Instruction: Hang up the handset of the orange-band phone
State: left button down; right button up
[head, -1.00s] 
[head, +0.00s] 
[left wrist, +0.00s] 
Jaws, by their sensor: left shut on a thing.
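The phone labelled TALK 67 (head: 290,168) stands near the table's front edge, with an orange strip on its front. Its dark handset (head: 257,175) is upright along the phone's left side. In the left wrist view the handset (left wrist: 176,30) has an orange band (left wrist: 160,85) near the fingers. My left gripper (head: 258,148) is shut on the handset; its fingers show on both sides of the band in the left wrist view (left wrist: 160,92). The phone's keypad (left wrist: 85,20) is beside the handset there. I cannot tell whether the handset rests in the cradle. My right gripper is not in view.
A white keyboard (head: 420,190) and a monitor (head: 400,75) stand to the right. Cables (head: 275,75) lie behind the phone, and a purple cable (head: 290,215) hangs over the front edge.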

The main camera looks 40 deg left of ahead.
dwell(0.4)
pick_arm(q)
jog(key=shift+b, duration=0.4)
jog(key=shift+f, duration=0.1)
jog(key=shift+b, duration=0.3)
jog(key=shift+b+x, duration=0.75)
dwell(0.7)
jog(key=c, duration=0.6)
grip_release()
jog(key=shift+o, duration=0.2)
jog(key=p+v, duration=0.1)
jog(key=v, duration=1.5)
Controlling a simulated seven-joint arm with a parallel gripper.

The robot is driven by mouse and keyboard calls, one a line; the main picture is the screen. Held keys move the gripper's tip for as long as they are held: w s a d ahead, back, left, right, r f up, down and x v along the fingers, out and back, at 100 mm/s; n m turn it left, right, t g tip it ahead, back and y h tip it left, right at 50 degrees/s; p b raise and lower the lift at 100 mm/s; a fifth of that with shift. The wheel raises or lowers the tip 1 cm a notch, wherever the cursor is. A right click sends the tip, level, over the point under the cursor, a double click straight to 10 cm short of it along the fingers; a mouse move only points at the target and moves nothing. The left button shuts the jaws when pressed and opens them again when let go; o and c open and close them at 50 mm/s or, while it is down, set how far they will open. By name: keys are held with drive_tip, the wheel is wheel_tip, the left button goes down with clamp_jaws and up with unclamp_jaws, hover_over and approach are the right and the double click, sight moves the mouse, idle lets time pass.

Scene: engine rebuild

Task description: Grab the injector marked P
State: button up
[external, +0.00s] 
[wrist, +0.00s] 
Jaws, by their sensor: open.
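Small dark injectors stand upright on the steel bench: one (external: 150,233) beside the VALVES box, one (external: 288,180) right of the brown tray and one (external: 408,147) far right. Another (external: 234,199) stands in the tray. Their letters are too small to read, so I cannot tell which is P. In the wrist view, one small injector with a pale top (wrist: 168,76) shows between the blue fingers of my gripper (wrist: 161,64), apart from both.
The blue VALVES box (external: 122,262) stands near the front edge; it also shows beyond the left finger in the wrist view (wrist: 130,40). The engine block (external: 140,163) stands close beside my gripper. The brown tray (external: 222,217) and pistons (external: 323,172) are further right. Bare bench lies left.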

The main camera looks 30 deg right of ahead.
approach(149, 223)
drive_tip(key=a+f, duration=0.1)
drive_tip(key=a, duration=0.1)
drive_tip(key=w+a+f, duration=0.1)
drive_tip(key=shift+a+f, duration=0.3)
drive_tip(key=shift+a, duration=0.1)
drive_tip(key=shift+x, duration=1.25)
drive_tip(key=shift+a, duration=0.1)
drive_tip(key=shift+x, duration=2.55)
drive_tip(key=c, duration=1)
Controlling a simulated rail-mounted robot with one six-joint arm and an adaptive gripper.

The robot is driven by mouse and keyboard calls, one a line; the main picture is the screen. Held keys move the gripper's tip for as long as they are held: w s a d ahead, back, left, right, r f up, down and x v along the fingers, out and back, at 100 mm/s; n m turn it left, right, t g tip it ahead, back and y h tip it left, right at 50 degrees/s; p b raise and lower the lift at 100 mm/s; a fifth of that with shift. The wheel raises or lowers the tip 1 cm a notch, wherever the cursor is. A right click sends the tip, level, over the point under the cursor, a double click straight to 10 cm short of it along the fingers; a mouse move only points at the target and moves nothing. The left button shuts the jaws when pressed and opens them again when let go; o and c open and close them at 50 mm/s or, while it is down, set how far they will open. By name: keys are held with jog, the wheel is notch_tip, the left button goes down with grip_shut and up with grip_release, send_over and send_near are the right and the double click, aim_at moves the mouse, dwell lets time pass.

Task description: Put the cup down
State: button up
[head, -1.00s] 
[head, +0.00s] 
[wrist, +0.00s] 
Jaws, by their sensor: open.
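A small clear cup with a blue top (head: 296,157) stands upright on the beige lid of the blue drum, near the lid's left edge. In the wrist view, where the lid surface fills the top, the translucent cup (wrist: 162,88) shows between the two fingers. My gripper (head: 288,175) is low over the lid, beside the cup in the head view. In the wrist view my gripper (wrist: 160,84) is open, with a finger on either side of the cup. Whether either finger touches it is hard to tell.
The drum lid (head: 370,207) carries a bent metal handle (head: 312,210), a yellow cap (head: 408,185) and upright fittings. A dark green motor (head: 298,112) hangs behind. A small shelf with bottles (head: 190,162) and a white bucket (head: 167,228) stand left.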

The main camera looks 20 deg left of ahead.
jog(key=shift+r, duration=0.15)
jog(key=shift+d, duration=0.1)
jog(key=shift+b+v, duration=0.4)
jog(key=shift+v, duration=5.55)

■ ■ ■ ■ ■ ■ ■

### Given exercise
Scan the entries above. Copy each line that has the string "Task".

### Exercise response
Task description: Grab the injector marked P
Task description: Put the cup down

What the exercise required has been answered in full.